--- begin ---

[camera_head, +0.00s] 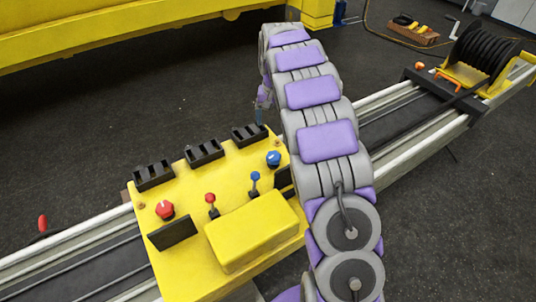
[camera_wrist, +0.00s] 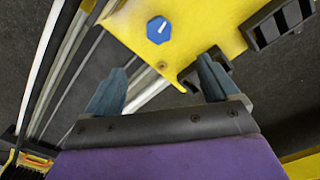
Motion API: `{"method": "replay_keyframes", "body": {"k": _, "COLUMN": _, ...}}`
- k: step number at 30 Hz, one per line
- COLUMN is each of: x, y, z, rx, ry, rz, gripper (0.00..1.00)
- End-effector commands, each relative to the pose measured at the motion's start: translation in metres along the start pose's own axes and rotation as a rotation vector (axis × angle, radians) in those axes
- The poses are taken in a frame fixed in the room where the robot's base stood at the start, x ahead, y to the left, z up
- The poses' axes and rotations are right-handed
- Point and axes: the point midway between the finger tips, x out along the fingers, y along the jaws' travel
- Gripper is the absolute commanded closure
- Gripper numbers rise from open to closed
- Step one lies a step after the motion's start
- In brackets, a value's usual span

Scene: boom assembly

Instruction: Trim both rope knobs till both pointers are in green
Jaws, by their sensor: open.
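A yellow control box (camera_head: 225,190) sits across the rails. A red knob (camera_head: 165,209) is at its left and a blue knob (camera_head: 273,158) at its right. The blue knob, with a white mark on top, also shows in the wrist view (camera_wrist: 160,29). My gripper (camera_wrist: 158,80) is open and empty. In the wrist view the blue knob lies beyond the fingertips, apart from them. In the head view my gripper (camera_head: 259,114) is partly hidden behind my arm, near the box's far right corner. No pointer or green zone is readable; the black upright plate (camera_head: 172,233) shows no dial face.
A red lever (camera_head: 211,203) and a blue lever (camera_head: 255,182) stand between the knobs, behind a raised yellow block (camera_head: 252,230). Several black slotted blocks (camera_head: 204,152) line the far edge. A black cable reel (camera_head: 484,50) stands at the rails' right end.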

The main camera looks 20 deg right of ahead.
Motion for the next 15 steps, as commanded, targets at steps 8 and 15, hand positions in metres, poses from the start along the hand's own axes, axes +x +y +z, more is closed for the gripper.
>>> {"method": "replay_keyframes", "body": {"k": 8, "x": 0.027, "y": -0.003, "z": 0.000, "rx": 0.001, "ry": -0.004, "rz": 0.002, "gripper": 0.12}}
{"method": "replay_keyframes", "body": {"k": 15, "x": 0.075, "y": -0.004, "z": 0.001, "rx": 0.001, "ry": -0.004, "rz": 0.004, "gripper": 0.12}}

--- end ---
--- begin ---

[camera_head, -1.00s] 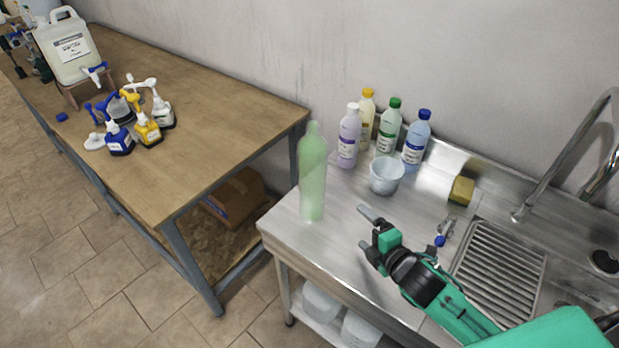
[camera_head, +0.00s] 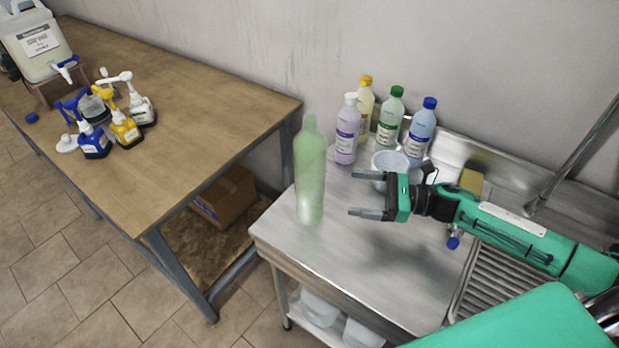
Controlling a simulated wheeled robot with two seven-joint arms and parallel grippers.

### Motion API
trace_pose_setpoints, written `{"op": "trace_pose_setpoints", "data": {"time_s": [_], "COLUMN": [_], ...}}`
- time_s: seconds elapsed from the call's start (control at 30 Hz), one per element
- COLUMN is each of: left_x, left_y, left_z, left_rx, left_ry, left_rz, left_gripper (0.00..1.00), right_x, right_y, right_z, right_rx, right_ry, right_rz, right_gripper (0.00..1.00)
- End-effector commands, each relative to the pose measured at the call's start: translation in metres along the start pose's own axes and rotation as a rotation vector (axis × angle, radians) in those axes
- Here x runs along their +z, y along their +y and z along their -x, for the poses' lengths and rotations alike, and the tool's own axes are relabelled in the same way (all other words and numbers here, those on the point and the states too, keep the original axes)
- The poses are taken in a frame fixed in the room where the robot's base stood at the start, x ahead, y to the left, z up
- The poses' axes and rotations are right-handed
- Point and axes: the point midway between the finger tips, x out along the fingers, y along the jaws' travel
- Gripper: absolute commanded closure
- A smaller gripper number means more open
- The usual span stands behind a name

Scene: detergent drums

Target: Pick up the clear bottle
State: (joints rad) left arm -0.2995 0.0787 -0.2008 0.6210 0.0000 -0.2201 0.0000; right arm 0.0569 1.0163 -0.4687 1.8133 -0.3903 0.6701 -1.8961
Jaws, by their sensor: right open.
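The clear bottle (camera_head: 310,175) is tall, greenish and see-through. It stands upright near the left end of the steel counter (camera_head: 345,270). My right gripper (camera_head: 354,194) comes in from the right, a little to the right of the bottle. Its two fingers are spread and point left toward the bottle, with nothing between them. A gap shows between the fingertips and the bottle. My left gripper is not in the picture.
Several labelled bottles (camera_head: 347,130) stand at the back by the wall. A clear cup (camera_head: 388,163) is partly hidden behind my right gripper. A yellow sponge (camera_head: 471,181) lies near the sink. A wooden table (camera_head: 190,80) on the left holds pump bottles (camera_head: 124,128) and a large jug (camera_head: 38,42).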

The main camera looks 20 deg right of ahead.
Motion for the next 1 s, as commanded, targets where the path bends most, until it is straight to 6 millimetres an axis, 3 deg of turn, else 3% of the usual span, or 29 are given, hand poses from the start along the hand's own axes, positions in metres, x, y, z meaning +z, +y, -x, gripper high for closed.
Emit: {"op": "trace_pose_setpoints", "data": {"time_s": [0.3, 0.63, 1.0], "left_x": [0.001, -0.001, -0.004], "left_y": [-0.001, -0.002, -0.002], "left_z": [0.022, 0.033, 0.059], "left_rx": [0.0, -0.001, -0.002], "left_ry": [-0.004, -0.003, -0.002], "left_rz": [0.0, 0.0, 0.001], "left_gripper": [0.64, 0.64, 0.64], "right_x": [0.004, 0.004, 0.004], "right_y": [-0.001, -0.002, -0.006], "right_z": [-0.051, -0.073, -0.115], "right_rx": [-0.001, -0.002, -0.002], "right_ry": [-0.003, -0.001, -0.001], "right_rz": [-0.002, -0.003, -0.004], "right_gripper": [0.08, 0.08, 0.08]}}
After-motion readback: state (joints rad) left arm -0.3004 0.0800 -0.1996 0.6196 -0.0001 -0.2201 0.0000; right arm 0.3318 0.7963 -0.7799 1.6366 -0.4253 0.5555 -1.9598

--- end ---

## Exercise details
Read the data above and count the lines that include "each". Answer only with the count.

## Answer in full
4